#### Supplied records

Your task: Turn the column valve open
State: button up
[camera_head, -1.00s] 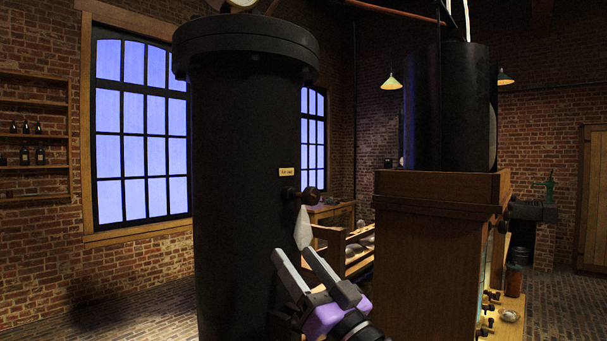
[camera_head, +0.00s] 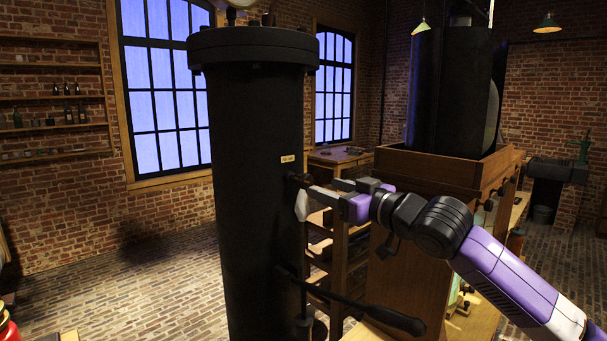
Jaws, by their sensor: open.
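The black column (camera_head: 250,210) stands upright left of centre, with a small pale label (camera_head: 287,159) on its side. Just below the label the column valve (camera_head: 296,180), a small dark knob, sticks out to the right. My gripper (camera_head: 320,190) comes in from the right at the valve's height, its grey fingers pointing left. The fingers are open, with their tips at or very near the valve. Whether they touch it or reach around it I cannot tell. A whitish bag-like thing (camera_head: 302,206) hangs just below the valve.
A black-handled lever (camera_head: 380,312) sticks out low on the column's right, below my arm. A wooden cabinet (camera_head: 440,172) bearing a large dark cylinder (camera_head: 450,95) stands behind my arm. A wooden table (camera_head: 340,158) is farther back. The brick floor at left is open.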

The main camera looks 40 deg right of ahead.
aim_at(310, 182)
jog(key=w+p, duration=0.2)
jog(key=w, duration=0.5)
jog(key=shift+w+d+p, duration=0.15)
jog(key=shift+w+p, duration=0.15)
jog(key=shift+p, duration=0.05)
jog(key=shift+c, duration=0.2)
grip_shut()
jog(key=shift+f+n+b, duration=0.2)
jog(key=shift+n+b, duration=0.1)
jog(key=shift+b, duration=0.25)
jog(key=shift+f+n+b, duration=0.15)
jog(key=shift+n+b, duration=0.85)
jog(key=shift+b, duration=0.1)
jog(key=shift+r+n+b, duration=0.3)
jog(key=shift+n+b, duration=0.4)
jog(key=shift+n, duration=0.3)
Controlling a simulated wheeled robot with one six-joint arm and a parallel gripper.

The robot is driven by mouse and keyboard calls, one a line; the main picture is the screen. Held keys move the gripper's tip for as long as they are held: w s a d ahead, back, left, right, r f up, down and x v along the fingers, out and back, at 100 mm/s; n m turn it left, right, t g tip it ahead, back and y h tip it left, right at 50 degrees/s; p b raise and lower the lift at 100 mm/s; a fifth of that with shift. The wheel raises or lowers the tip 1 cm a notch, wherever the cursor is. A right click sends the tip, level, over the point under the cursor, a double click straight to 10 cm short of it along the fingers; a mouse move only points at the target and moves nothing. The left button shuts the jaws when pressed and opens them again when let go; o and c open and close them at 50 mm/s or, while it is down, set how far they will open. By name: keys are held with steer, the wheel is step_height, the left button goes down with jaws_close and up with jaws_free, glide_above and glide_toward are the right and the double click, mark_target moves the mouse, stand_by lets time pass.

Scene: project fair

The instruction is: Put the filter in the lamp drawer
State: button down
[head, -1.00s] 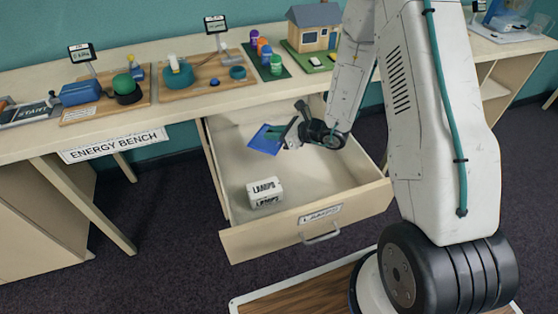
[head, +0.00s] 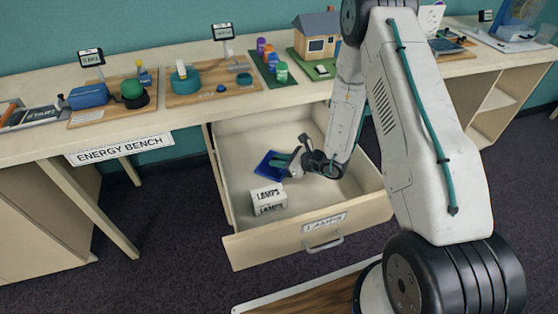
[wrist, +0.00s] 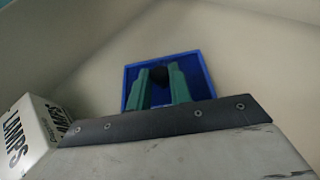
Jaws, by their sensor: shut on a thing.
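The filter is a flat blue square (head: 270,164) inside the open lamp drawer (head: 335,247), whose front carries a LAMPS label. My gripper (head: 286,163) is down in the drawer and shut on the filter. In the wrist view the blue filter (wrist: 205,72) shows as a framed square, with the green fingers of my gripper (wrist: 160,82) across it. The fingers hide part of its middle. I cannot tell whether the filter touches the drawer floor.
A white LAMPS box (head: 268,199) sits in the drawer just in front of the filter; it also shows at the left in the wrist view (wrist: 30,135). The bench top (head: 190,108) above holds several models. Drawer floor to the right is clear.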

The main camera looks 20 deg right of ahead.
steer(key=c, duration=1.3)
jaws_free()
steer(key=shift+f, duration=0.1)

########

Give back the whole listing as it stands, minus its pictures.

§ **The answer**
Your task: Turn the column valve open
State: button up
[camera_head, -1.00s] 
[camera_head, +0.00s] 
Jaws, by their sensor: open.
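The black column (camera_head: 250,210) stands upright left of centre, with a small pale label (camera_head: 287,159) on its side. Just below the label the column valve (camera_head: 296,180), a small dark knob, sticks out to the right. My gripper (camera_head: 320,190) comes in from the right at the valve's height, its grey fingers pointing left. The fingers are open, with their tips at or very near the valve. Whether they touch it or reach around it I cannot tell. A whitish bag-like thing (camera_head: 302,206) hangs just below the valve.
A black-handled lever (camera_head: 380,312) sticks out low on the column's right, below my arm. A wooden cabinet (camera_head: 440,172) bearing a large dark cylinder (camera_head: 450,95) stands behind my arm. A wooden table (camera_head: 340,158) is farther back. The brick floor at left is open.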

The main camera looks 40 deg right of ahead.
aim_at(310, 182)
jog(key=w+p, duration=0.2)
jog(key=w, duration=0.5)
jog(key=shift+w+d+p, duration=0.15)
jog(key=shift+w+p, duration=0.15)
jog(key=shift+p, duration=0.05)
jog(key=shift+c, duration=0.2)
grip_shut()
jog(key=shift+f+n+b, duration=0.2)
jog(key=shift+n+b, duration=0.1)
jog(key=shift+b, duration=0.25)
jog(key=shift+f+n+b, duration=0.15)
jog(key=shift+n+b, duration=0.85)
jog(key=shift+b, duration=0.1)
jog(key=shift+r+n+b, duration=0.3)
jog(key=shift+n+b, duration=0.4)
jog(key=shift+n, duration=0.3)
Controlling a simulated wheeled robot with one six-joint arm and a parallel gripper.

The robot is driven by mouse and keyboard calls, one a line; the main picture is the screen. Held keys move the gripper's tip for as long as they are held: w s a d ahead, back, left, right, r f up, down and x v along the fingers, out and back, at 100 mm/s; n m turn it left, right, t g tip it ahead, back and y h tip it left, right at 50 degrees/s; p b raise and lower the lift at 100 mm/s; a fifth of that with shift. The wheel raises or lowers the tip 1 cm a notch, wherever the cursor is. A right click sends the tip, level, over the point under the cursor, a double click straight to 10 cm short of it along the fingers; a mouse move only points at the target and moves nothing. The left button shuts the jaws when pressed and opens them again when let go; o and c open and close them at 50 mm/s or, while it is down, set how far they will open. By name: keys are held with steer, the wheel is step_height, the left button goes down with jaws_close and up with jaws_free, glide_above and glide_toward are the right and the double click, mark_target moves the mouse, stand_by lets time pass.

Scene: project fair

The instruction is: Put the filter in the lamp drawer
State: button down
[head, -1.00s] 
[head, +0.00s] 
[wrist, +0.00s] 
Jaws, by their sensor: shut on a thing.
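The filter is a flat blue square (head: 270,164) inside the open lamp drawer (head: 335,247), whose front carries a LAMPS label. My gripper (head: 286,163) is down in the drawer and shut on the filter. In the wrist view the blue filter (wrist: 205,72) shows as a framed square, with the green fingers of my gripper (wrist: 160,82) across it. The fingers hide part of its middle. I cannot tell whether the filter touches the drawer floor.
A white LAMPS box (head: 268,199) sits in the drawer just in front of the filter; it also shows at the left in the wrist view (wrist: 30,135). The bench top (head: 190,108) above holds several models. Drawer floor to the right is clear.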

The main camera looks 20 deg right of ahead.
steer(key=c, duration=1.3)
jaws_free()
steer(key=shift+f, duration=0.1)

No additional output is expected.